You might be able to use DAG.areNonVolatileConsecutiveLoads for some/all of these checks?

21038

Is all this correct for big-endian?

dmgreen updated this revision to Diff 524178.May 22 2023, 12:36 AM

Thanks for taking a look. Update to use areNonVolatileConsecutiveLoads. areNonVolatileConsecutiveLoads will check the size of Base is Bytes, so this passes -1 for the Dist.

dmgreen added inline comments.May 22 2023, 12:38 AM
llvm/lib/CodeGen/SelectionDAG/DAGCombiner.cpp
21038

I believe so. I originally had this disabled for bigendian, but as far as I can tell it is OK as we are always dealing with elements of the same size, which will be in the same positions between big and little endian. Let me know if that doesn't sound right.
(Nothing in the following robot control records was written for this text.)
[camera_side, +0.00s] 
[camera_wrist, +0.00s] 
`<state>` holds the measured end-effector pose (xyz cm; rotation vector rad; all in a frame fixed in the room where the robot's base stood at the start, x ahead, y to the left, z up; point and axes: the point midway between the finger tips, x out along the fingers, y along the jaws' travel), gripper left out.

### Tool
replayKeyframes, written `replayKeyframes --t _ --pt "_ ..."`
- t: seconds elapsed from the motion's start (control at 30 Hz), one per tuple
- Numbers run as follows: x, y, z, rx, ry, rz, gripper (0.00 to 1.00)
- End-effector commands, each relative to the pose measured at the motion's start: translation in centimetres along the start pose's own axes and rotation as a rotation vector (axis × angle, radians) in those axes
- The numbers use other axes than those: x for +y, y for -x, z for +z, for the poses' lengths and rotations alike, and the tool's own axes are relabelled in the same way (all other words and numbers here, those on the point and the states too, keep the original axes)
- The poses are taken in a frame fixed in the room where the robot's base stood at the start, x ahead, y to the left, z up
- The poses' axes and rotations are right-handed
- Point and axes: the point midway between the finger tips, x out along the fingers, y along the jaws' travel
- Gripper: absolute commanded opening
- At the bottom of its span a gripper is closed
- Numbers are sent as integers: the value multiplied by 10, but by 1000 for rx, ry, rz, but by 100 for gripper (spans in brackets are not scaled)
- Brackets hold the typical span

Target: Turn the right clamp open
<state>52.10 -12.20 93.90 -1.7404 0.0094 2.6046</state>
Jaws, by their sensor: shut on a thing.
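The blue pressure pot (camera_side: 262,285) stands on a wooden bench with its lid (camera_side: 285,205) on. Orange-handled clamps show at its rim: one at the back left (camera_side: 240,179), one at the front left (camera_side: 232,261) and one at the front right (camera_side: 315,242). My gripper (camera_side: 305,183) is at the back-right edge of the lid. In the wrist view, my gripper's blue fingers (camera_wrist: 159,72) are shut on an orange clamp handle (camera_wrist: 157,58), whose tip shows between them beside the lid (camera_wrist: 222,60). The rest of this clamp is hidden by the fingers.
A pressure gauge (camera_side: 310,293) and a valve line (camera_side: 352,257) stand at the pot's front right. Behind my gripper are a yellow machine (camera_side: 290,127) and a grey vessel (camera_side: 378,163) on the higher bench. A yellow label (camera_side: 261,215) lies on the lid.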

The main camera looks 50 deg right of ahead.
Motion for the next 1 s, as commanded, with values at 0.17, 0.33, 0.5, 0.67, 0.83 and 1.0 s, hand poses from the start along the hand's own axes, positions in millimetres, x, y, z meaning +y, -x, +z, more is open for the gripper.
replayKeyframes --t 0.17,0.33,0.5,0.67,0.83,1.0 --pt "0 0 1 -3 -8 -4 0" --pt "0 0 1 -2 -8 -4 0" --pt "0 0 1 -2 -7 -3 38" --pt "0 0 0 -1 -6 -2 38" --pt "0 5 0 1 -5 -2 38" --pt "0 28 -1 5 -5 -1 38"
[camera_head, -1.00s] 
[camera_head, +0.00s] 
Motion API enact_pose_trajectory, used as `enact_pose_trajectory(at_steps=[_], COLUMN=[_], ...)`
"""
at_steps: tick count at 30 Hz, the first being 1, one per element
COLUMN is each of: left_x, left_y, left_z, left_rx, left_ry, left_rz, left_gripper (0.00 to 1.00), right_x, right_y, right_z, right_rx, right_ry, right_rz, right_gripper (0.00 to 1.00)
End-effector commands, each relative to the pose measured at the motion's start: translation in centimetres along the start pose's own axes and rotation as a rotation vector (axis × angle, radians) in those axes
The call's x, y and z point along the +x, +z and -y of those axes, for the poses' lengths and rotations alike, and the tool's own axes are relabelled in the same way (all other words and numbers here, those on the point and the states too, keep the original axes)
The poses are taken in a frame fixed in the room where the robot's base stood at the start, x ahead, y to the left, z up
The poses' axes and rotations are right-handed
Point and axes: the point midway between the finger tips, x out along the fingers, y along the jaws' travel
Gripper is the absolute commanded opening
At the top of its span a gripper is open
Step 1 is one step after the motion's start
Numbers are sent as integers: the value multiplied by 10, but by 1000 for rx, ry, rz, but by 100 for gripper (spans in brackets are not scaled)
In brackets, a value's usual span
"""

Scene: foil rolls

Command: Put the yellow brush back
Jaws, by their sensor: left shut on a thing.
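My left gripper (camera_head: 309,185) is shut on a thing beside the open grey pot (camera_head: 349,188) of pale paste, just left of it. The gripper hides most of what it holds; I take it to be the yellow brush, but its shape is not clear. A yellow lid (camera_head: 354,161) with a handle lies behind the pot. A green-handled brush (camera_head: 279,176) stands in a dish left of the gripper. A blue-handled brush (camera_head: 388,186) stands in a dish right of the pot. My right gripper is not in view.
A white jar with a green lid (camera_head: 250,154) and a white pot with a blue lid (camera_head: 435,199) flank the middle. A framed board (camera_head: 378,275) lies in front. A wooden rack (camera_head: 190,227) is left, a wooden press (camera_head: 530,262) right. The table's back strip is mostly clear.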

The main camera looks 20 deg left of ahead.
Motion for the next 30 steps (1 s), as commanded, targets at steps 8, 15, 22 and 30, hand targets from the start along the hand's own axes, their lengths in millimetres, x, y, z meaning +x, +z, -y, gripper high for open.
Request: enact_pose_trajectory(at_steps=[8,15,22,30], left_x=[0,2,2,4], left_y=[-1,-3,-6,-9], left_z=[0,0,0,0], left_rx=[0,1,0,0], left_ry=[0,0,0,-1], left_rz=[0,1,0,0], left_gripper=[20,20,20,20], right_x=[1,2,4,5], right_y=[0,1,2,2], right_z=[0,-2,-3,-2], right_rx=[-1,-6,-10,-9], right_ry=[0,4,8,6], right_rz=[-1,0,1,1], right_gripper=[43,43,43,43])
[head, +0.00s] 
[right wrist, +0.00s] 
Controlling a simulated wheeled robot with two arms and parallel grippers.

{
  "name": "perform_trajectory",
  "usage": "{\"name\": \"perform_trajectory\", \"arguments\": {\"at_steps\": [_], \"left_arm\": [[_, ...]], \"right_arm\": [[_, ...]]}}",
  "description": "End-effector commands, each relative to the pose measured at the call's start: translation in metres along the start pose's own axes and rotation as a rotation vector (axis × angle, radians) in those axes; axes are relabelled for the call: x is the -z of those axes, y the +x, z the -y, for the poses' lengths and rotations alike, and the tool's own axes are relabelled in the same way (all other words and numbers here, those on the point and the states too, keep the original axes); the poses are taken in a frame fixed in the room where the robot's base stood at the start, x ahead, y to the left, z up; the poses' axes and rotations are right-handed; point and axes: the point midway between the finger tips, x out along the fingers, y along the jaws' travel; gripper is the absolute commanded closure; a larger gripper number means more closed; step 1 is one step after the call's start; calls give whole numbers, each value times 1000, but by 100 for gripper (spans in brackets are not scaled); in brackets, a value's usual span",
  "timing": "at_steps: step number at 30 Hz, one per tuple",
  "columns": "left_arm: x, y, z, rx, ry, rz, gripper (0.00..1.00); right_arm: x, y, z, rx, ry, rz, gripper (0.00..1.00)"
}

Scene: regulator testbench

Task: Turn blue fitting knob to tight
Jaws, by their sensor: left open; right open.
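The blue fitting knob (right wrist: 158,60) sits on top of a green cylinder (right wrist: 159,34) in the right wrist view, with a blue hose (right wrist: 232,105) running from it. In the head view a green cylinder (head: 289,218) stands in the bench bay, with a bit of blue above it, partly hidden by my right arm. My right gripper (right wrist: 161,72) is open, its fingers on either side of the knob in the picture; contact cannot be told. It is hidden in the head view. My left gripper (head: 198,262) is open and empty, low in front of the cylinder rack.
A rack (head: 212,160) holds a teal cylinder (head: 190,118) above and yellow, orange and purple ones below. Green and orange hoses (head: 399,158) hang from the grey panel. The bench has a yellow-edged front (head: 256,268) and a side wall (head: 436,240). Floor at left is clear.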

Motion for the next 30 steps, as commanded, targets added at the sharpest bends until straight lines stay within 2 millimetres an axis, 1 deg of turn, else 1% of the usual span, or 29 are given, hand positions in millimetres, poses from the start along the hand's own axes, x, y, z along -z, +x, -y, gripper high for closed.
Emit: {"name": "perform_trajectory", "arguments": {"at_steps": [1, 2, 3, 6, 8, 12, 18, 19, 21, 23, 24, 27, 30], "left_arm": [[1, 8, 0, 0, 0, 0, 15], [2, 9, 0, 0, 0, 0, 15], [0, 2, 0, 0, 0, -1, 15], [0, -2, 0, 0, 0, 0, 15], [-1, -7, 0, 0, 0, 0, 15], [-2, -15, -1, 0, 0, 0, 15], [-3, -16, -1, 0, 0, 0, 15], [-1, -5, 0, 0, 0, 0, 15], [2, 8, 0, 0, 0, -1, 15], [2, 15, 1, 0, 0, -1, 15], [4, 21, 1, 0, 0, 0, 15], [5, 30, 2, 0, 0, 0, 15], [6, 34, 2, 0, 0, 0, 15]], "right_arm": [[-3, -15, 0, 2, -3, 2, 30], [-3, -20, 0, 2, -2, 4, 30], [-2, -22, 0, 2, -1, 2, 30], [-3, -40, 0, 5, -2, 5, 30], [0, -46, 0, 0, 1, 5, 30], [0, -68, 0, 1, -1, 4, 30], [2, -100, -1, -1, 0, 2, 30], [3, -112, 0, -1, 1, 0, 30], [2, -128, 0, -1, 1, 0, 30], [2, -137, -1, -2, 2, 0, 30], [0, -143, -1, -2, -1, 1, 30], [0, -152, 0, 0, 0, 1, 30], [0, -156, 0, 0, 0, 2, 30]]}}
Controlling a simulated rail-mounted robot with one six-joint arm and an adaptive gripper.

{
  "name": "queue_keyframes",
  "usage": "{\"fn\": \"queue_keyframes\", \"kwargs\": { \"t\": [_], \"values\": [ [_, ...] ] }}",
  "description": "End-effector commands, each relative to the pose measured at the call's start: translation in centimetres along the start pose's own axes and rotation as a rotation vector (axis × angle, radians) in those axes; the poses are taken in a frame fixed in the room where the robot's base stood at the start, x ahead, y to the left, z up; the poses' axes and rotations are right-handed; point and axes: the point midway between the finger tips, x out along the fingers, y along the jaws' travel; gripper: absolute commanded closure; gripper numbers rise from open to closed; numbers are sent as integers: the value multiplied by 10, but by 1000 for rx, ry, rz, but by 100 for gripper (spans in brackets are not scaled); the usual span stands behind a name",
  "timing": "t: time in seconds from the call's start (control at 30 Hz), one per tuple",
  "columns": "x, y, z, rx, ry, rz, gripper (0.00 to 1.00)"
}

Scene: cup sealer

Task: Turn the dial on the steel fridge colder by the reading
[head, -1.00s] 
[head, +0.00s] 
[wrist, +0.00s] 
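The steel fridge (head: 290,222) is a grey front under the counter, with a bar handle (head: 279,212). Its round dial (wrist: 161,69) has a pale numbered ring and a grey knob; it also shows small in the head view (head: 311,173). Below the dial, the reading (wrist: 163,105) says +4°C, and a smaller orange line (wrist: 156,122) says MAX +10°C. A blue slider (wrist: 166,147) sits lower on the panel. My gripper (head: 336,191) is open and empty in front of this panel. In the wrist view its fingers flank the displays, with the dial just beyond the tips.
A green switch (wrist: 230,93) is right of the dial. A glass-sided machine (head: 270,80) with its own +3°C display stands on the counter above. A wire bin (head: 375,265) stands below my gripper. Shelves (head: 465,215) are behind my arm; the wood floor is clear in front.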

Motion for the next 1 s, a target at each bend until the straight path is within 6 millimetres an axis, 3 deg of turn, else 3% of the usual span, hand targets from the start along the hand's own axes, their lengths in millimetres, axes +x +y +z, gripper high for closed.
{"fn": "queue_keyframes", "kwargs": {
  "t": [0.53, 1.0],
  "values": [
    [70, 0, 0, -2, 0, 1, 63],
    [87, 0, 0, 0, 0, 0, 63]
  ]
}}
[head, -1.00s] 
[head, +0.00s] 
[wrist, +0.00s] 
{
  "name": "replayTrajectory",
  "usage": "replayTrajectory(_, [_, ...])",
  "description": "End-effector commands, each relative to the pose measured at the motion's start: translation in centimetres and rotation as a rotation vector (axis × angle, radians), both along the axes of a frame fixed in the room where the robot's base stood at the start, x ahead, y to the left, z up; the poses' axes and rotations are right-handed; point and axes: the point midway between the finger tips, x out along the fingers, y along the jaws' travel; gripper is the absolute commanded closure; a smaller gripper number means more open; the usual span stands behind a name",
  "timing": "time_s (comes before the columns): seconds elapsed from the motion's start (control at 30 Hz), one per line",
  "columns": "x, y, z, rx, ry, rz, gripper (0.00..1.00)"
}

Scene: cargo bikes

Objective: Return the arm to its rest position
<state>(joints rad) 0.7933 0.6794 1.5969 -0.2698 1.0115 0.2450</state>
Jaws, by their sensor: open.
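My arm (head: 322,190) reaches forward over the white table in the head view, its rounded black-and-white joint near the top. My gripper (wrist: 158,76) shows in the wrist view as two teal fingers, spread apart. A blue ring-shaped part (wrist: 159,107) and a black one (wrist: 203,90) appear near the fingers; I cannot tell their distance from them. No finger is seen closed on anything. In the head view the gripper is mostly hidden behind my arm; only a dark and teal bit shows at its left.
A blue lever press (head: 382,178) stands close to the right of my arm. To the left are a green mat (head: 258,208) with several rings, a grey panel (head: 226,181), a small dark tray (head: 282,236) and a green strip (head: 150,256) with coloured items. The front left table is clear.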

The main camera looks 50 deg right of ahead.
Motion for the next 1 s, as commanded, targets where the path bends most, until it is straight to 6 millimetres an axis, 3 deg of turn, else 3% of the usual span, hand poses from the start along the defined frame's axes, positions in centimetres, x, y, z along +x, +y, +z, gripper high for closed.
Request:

RKSimon added inline comments.May 23 2023, 9:11 AM
llvm/lib/CodeGen/SelectionDAG/DAGCombiner.cpp
20972

I think we could allow undef mask elements as well, but we'd have to ensure that we could still deference the entire vector width?

dmgreen updated this revision to Diff 524784.May 23 2023, 10:08 AM

Handle undef lanes and add a couple of extra tests for them.

llvm/lib/CodeGen/SelectionDAG/DAGCombiner.cpp
20972

Sounds good. I think, as we have the original full load, we can dereference the whole vector even if the elements are the shuffle are undef (if I've understanding you correctly). We might have a "less undefined" output though, which knows less lanes are undef/poison.

This revision is now accepted and ready to land.May 30 2023, 10:26 AM
This revision was landed with ongoing or failed builds.May 31 2023, 11:49 AM
This revision was automatically updated to reflect the committed changes.